Lo que hizo grande a Moro no fue su absurda muerte ocurrida el 6 de julio de 1535, por oponerse a reconocer al rey de Inglaterra (Enrique VIII) como autoridad eclesiástica, por encima del Papa. Lo que hizo grande a Moro fue que, pudiendo haber sobrevivido negando su conciencia (y dando paso a que el rey se divorciara y se volviera a casar por la ley religiosa), prefirió a ésta por encima de su propia vida. ¿Resultado? El rey mandó que le cortaran la cabeza.
Por eso es el más hermoso de los ejemplos que un político puede conocer, el mejor de todos, pues siendo como era Tomás Moro un hombre que gozaba de la vida, un amante de su mujer, de su familia, de la buena mesa y del saber universal; un consumado político, abogado, filósofo y escritor, prefirió dar su vida que dejarse consumir por el poder. Dar ejemplo de rectitud moral antes que salvar el pellejo.

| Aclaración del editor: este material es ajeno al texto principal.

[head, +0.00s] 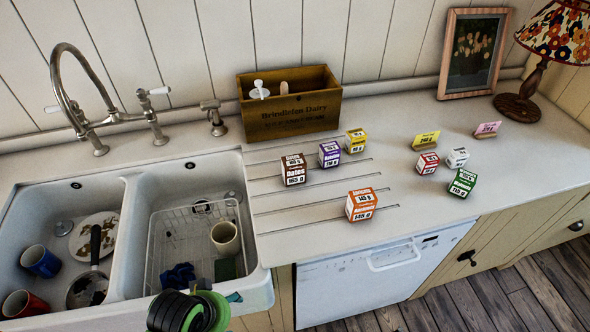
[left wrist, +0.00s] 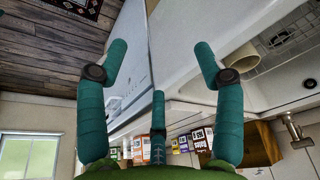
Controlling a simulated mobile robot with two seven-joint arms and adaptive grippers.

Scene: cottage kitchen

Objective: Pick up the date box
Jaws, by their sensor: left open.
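The date box (head: 294,170) is a small white and dark brown carton marked "Dates". It stands upright on the ribbed drainer right of the sink, in front of the wooden crate, with a purple-labelled box (head: 329,154) close to its right. My left gripper (head: 225,291) is at the bottom of the head view, in front of the sink's front edge and well short of the box. In the left wrist view its teal fingers (left wrist: 161,56) are spread wide with nothing between them. Several cartons show beyond them there, small and partly hidden. My right gripper is in neither view.
A wooden crate (head: 290,113) stands against the wall behind. An orange-labelled box (head: 361,205) and a yellow box (head: 355,140) stand nearby; more small boxes and cards are farther right. The double sink (head: 140,215) holds dishes. The front counter right of the orange box is clear.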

Su queridísima hija Margaret le pedía que se retractara, en nombre de toda la familia, de su opinión sobre el matrimonio de Enrique VIII. Moro respondía que nada le gustaría más que volver a casa, pero que, desgraciadamente, no podía. No podía torcer los principios por «causa de fuerza mayor»; no podía dejar de señalar que el poderoso estaba en un error. No podía, en suma, proponer la mentira como norma política ni la falsedad como signo de convivencia entre los ciudadanos ingleses del siglo XVI.

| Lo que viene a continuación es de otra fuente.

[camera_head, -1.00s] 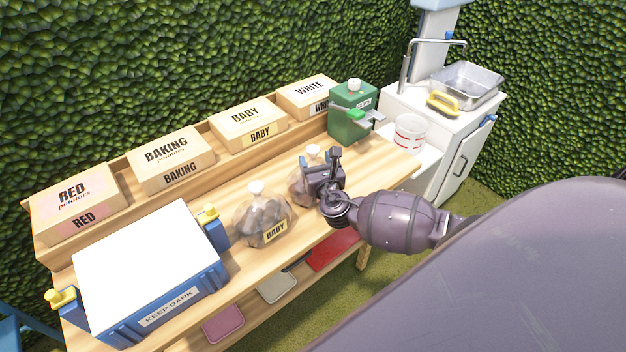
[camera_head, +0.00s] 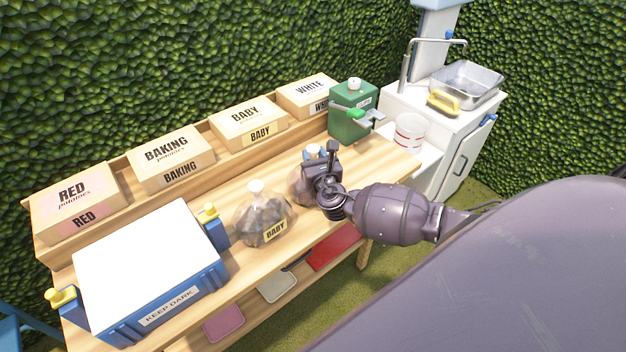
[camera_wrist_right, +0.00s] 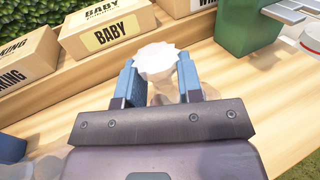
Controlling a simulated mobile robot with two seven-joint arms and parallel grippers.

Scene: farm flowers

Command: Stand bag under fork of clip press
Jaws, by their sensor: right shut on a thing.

Algunos servidores públicos en territorios manejados por el narcotráfico aducen que los delincuentes les ponen en la disyuntiva de escoger entre «plata o plomo». Es cierto y debe ser terrible. Pero el que escoge la plata sabe muy bien que está rompiendo con el fundamento de su vocación. Más si es católico. Por eso necesitamos, urgentemente, un Tomás Moro que nos diga que se puede ser político y santo cuando se está dispuesto a iluminar al mundo con el compromiso irrenunciable del Evangelio.